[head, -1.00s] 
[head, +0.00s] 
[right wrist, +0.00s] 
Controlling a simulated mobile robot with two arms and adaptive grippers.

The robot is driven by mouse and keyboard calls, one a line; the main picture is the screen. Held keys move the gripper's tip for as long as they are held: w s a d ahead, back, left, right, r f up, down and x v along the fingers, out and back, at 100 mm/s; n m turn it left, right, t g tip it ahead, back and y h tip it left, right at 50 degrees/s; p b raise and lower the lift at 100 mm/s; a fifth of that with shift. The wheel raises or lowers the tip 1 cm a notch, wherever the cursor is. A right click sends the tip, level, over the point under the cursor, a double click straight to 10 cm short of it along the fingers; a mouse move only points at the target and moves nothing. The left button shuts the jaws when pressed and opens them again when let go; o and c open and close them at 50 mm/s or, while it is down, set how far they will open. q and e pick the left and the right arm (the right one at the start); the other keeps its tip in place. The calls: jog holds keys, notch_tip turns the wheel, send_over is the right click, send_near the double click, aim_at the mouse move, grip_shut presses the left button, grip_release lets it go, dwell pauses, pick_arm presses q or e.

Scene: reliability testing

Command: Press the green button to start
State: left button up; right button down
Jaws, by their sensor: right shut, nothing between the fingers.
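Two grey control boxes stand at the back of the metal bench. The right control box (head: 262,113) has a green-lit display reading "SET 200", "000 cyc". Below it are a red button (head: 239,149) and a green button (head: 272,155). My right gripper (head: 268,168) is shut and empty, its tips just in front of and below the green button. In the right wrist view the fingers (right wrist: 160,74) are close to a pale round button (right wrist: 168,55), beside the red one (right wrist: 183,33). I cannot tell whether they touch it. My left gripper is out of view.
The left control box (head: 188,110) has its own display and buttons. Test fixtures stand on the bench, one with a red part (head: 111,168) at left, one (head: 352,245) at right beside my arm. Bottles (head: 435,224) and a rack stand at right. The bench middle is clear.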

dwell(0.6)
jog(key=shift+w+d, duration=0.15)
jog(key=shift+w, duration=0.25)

__________

STATED PROBLEM: Make an exact copy of the data above.

RESPONSE TO THE TASK:
[head, -1.00s] 
[head, +0.00s] 
[right wrist, +0.00s] 
Controlling a simulated mobile robot with two arms and adaptive grippers.

The robot is driven by mouse and keyboard calls, one a line; the main picture is the screen. Held keys move the gripper's tip for as long as they are held: w s a d ahead, back, left, right, r f up, down and x v along the fingers, out and back, at 100 mm/s; n m turn it left, right, t g tip it ahead, back and y h tip it left, right at 50 degrees/s; p b raise and lower the lift at 100 mm/s; a fifth of that with shift. The wheel raises or lowers the tip 1 cm a notch, wherever the cursor is. A right click sends the tip, level, over the point under the cursor, a double click straight to 10 cm short of it along the fingers; a mouse move only points at the target and moves nothing. The left button shuts the jaws when pressed and opens them again when let go; o and c open and close them at 50 mm/s or, while it is down, set how far they will open. q and e pick the left and the right arm (the right one at the start); the other keeps its tip in place. The calls: jog holds keys, notch_tip turns the wheel, send_over is the right click, send_near the double click, aim_at the mouse move, grip_shut presses the left button, grip_release lets it go, dwell pauses, pick_arm presses q or e.

Scene: reliability testing

Command: Press the green button to start
State: left button up; right button down
Jaws, by their sensor: right shut, nothing between the fingers.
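Two grey control boxes stand at the back of the metal bench. The right control box (head: 262,113) has a green-lit display reading "SET 200", "000 cyc". Below it are a red button (head: 239,149) and a green button (head: 272,155). My right gripper (head: 268,168) is shut and empty, its tips just in front of and below the green button. In the right wrist view the fingers (right wrist: 160,74) are close to a pale round button (right wrist: 168,55), beside the red one (right wrist: 183,33). I cannot tell whether they touch it. My left gripper is out of view.
The left control box (head: 188,110) has its own display and buttons. Test fixtures stand on the bench, one with a red part (head: 111,168) at left, one (head: 352,245) at right beside my arm. Bottles (head: 435,224) and a rack stand at right. The bench middle is clear.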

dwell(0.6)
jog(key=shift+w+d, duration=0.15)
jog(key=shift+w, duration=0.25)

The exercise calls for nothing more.